- [Brief] Scan the data below for the string "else". Copy every line where it appears.

- [Given information]

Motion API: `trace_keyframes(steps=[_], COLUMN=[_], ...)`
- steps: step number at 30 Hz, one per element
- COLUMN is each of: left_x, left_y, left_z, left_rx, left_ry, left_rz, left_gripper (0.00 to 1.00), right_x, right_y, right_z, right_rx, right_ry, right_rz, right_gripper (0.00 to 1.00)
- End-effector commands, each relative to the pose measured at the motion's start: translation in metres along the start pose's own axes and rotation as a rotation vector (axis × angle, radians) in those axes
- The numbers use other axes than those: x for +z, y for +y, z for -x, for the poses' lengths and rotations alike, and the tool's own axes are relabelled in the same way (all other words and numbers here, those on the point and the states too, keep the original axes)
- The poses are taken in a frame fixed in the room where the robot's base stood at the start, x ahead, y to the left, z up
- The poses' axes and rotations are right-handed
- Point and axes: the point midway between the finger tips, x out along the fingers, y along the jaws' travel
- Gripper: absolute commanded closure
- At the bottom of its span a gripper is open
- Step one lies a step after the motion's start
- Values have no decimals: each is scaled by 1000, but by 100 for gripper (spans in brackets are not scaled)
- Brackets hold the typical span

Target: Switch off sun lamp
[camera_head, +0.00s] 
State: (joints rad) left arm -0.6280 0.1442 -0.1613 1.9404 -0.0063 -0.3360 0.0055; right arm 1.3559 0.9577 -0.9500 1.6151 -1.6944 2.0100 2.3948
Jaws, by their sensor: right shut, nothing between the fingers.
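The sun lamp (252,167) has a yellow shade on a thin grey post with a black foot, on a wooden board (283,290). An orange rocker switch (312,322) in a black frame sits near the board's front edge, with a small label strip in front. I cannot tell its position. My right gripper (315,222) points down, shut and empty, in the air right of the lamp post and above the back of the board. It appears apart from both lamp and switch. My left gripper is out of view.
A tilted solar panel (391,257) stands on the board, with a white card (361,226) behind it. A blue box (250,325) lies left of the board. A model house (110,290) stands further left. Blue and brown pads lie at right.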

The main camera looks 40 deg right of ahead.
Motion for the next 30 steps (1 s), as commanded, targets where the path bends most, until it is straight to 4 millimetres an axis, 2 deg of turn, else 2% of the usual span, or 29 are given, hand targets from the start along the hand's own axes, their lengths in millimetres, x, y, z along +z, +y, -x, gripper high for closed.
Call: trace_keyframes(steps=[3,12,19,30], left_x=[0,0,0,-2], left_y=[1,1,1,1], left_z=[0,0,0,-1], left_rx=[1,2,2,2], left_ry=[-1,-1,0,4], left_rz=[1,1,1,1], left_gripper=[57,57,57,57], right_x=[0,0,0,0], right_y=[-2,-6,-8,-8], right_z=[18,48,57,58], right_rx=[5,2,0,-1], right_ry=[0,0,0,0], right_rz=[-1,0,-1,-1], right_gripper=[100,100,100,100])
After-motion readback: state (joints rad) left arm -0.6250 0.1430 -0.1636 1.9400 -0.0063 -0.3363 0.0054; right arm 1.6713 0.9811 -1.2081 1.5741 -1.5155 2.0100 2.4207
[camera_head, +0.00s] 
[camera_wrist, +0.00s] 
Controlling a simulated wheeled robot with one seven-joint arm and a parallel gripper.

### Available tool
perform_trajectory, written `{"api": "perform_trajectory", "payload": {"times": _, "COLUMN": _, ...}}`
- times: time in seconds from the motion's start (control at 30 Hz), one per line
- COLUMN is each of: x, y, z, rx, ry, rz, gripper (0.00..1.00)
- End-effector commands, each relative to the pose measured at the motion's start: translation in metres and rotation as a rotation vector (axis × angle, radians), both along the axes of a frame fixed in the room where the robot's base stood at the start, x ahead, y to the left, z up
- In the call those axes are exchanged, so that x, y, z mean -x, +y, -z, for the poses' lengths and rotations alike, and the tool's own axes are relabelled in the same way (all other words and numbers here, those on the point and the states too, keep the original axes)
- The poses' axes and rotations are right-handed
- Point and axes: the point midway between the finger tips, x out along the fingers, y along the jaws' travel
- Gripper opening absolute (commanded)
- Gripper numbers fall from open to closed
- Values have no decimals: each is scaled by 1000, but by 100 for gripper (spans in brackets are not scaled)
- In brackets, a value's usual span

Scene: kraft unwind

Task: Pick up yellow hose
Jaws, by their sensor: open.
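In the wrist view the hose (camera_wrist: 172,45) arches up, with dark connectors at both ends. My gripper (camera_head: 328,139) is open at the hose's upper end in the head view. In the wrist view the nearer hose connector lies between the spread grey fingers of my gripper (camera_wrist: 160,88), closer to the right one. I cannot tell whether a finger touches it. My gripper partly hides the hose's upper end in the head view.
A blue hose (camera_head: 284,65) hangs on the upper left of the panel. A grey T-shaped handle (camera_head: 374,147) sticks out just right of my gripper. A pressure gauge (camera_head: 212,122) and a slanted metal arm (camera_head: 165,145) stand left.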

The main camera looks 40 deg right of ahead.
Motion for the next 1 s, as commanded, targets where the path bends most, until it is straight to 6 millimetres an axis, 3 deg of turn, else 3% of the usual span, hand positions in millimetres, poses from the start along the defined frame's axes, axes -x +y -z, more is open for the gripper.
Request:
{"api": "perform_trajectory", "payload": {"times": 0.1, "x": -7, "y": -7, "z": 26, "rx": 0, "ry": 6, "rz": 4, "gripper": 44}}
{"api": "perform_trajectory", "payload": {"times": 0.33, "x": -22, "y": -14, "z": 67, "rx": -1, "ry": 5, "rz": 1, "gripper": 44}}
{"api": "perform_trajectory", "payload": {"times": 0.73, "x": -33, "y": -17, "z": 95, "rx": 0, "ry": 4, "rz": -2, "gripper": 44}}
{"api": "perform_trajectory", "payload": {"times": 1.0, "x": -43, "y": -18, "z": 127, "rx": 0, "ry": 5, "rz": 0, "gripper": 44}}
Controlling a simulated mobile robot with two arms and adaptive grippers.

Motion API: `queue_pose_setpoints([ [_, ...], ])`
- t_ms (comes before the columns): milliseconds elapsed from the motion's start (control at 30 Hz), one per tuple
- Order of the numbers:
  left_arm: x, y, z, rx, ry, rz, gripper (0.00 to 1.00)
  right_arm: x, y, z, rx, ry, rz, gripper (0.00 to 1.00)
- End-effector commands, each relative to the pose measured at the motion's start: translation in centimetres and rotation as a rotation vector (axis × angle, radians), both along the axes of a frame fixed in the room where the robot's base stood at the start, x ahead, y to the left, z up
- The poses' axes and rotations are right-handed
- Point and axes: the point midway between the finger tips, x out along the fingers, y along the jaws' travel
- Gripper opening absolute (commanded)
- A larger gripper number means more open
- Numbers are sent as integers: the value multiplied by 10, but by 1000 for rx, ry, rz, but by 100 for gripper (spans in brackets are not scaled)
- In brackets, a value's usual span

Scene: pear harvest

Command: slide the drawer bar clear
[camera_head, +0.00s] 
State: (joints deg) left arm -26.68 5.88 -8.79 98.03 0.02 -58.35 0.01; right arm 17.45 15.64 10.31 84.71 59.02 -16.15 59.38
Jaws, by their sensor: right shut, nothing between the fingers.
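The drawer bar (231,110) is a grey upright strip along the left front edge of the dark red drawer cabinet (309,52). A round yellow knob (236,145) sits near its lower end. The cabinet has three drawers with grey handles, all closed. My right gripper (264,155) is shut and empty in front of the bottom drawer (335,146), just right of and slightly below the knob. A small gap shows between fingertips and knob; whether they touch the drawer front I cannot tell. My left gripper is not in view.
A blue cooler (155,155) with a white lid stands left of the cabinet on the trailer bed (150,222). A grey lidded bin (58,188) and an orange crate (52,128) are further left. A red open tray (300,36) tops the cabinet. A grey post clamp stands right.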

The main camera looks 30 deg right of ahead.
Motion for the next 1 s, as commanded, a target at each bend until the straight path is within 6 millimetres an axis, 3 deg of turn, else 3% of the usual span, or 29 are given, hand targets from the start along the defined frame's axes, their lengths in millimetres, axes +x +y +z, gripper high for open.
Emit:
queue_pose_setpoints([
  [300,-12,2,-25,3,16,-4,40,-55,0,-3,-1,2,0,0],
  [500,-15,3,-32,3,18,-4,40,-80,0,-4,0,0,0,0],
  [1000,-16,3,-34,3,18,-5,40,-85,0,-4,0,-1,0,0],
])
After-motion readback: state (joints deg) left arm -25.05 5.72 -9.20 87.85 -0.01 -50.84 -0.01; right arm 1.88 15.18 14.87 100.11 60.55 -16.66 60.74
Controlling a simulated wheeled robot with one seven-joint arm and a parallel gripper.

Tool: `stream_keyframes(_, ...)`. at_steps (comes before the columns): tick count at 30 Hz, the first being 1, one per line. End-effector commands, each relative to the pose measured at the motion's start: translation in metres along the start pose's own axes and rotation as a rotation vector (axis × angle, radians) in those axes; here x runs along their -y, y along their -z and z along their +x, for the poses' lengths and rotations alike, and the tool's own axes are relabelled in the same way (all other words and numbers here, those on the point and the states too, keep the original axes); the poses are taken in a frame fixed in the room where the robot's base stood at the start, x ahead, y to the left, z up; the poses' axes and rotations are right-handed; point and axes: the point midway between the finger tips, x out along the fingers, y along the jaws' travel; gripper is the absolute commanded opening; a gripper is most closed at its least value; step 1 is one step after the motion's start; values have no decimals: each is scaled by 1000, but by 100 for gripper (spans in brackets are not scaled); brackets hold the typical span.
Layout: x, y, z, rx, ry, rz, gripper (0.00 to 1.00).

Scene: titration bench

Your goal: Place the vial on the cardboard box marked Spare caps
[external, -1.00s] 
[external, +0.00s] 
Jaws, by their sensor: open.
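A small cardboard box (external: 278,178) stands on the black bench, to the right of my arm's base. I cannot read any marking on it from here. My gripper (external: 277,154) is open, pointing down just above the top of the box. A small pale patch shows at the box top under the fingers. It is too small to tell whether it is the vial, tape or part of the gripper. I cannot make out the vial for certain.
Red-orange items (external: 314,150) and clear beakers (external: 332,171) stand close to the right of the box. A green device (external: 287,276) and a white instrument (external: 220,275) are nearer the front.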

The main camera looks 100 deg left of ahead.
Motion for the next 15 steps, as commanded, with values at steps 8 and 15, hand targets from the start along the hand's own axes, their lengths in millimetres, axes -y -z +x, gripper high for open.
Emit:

- [Answer to the task]
Motion for the next 30 steps (1 s), as commanded, targets where the path bends most, until it is straight to 4 millimetres an axis, 2 deg of turn, else 2% of the usual span, or 29 are given, hand targets from the start along the hand's own axes, their lengths in millimetres, x, y, z along +z, +y, -x, gripper high for closed.
Motion for the next 1 s, as commanded, targets where the path bends most, until it is straight to 6 millimetres an axis, 3 deg of turn, else 3% of the usual span, hand positions in millimetres, poses from the start along the defined frame's axes, axes -x +y -z, more is open for the gripper.
Motion for the next 1 s, as commanded, a target at each bend until the straight path is within 6 millimetres an axis, 3 deg of turn, else 3% of the usual span, or 29 are given, hand targets from the start along the defined frame's axes, their lengths in millimetres, axes +x +y +z, gripper high for open.

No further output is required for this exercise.